DATA SECTION
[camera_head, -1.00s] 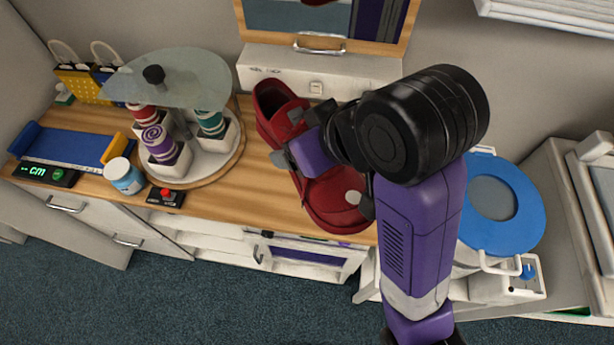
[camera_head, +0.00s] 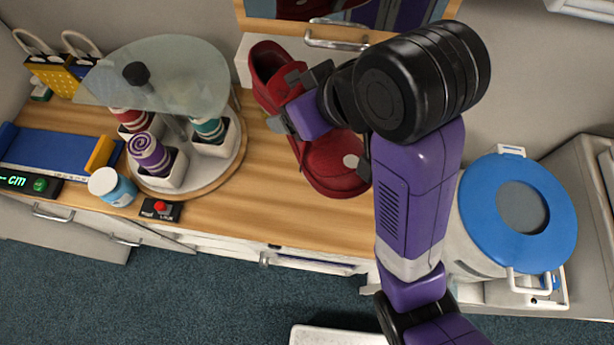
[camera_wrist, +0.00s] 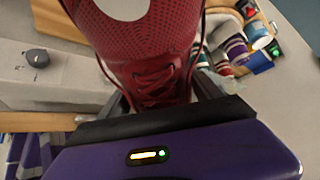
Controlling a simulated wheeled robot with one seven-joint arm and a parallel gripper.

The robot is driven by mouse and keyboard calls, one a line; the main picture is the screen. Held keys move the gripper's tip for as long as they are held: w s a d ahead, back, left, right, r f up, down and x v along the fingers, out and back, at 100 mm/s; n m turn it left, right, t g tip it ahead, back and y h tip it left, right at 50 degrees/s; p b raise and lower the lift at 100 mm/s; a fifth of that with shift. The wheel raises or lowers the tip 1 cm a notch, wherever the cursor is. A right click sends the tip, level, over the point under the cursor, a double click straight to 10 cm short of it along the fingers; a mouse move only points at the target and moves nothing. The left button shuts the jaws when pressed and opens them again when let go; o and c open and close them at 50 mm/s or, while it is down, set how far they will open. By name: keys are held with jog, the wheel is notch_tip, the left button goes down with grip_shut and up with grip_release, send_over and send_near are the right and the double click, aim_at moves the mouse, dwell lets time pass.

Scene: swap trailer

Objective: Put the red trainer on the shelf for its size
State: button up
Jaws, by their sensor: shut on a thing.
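The red trainer (camera_head: 335,165) is held in my gripper (camera_head: 312,115) above the wooden counter, its toe pointing down and right in the head view. The wrist view shows the trainer (camera_wrist: 150,60) between the jaws, gripped around its laced middle, with its toe towards the top edge. My gripper is shut on the trainer, and my arm hides part of it. A measuring device with a blue bed (camera_head: 60,155), an orange slider (camera_head: 100,153) and a green "cm" display (camera_head: 28,182) stands at the left. No size number can be read. No shelf with size marks is clear in view.
A round carousel (camera_head: 205,175) with a glass top holds several striped rolls. A blue-lidded bin (camera_head: 515,215) is at right. The counter's front middle (camera_head: 270,215) is bare.

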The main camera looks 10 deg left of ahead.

TASK DETAILS
Leave out the pictures and restate everything else word for word.

TASK OUTPUT
[camera_head, -1.00s] 
[camera_head, +0.00s] 
[camera_wrist, +0.00s] 
Controlling a simulated wheeled robot with one seven-joint arm and a parallel gripper.

The robot is driven by mouse and keyboard calls, one a line; the main picture is the screen. Held keys move the gripper's tip for as long as they are held: w s a d ahead, back, left, right, r f up, down and x v along the fingers, out and back, at 100 mm/s; n m turn it left, right, t g tip it ahead, back and y h tip it left, right at 50 degrees/s; p b raise and lower the lift at 100 mm/s; a fifth of that with shift. The wheel raises or lowers the tip 1 cm a notch, wherever the cursor is. A right click sends the tip, level, over the point under the cursor, a double click straight to 10 cm short of it along the fingers; a mouse move only points at the target and moves nothing. The left button shuts the jaws when pressed and opens them again when let go; o and c open and close them at 50 mm/s or, while it is down, set how far they will open. By name: keys are held with jog, the wheel is notch_tip, the left button goes down with grip_shut and up with grip_release, send_over and send_near are the right and the double click, aim_at moves the mouse, dwell lets time pass.

Scene: swap trailer

Objective: Put the red trainer on the shelf for its size
State: button up
Jaws, by their sensor: shut on a thing.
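The red trainer (camera_head: 335,165) is held in my gripper (camera_head: 312,115) above the wooden counter, its toe pointing down and right in the head view. The wrist view shows the trainer (camera_wrist: 150,60) between the jaws, gripped around its laced middle, with its toe towards the top edge. My gripper is shut on the trainer, and my arm hides part of it. A measuring device with a blue bed (camera_head: 60,155), an orange slider (camera_head: 100,153) and a green "cm" display (camera_head: 28,182) stands at the left. No size number can be read. No shelf with size marks is clear in view.
A round carousel (camera_head: 205,175) with a glass top holds several striped rolls. A blue-lidded bin (camera_head: 515,215) is at right. The counter's front middle (camera_head: 270,215) is bare.

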The main camera looks 10 deg left of ahead.

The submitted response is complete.